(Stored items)
- - -
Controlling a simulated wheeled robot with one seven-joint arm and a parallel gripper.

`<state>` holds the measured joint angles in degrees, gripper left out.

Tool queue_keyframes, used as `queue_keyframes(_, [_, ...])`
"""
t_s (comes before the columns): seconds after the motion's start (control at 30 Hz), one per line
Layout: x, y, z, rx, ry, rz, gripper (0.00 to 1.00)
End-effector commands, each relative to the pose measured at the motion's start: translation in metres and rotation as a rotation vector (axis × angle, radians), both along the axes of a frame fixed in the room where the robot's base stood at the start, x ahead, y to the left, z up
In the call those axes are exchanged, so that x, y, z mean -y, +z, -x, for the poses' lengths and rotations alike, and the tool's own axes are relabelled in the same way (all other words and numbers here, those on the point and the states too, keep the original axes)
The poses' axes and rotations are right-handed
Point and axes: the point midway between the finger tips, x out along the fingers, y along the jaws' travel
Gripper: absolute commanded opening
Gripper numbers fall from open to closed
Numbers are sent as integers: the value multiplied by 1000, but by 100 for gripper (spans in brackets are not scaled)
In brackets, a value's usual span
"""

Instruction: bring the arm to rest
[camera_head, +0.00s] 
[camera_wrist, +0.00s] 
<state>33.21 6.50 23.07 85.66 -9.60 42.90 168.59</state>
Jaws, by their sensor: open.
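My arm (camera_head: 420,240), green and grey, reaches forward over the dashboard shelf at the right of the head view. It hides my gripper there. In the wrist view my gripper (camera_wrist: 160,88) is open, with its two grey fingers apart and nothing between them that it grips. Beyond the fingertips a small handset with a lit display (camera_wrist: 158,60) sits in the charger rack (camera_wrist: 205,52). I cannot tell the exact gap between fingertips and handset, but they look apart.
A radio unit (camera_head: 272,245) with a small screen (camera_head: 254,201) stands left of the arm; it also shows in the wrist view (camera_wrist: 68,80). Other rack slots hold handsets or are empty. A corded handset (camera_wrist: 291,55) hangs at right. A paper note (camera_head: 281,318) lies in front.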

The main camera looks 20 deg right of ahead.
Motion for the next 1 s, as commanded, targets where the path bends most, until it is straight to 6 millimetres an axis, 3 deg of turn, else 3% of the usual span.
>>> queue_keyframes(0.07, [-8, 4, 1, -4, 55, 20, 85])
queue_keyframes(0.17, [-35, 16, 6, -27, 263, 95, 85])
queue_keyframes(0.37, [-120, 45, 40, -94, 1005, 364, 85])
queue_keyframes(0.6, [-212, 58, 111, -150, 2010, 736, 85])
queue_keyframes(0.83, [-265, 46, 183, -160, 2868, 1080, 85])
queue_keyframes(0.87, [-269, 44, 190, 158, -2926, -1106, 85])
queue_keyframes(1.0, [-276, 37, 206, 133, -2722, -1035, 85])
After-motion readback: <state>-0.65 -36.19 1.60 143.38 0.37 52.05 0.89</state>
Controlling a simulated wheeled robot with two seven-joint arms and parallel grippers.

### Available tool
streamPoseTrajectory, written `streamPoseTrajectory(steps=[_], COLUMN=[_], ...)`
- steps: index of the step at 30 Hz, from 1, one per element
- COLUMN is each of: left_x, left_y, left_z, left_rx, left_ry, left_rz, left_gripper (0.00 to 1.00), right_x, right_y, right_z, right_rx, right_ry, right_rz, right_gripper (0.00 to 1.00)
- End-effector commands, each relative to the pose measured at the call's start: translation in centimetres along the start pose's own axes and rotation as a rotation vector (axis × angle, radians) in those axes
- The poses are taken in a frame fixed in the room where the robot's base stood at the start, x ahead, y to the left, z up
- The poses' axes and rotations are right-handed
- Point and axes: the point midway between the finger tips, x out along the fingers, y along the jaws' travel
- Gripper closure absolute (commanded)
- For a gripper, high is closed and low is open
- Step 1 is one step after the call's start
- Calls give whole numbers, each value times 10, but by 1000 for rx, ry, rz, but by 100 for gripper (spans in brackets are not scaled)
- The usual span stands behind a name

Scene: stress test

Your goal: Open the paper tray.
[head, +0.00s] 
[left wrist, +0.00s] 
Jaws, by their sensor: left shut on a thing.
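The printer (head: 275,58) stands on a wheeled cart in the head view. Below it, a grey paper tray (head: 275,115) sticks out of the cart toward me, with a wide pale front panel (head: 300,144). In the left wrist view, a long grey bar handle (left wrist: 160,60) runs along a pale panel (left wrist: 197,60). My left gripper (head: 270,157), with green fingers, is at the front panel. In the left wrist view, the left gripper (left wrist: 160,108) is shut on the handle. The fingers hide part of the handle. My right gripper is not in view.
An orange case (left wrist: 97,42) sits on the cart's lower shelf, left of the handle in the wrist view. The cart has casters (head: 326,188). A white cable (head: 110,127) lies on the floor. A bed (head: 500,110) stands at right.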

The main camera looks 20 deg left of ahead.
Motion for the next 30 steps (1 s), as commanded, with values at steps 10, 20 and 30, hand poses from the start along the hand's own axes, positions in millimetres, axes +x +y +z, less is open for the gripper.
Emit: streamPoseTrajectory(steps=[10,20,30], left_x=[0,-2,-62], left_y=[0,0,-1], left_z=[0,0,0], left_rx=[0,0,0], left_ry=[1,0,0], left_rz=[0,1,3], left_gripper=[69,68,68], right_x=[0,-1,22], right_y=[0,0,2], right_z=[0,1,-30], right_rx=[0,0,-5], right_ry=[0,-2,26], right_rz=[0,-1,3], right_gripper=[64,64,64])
- - -
• To do
Each line from the top of the material above through the line with "at the motion's" must be echoed exactly, and no other line.

• Task answer
Controlling a simulated wheeled robot with one seven-joint arm and a parallel gripper.

`<state>` holds the measured joint angles in degrees, gripper left out.

Tool queue_keyframes, used as `queue_keyframes(_, [_, ...])`
"""
t_s (comes before the columns): seconds after the motion's start (control at 30 Hz), one per line
Layout: x, y, z, rx, ry, rz, gripper (0.00 to 1.00)
End-effector commands, each relative to the pose measured at the motion's start: translation in metres and rotation as a rotation vector (axis × angle, radians), both along the axes of a frame fixed in the room where the robot's base stood at the start, x ahead, y to the left, z up

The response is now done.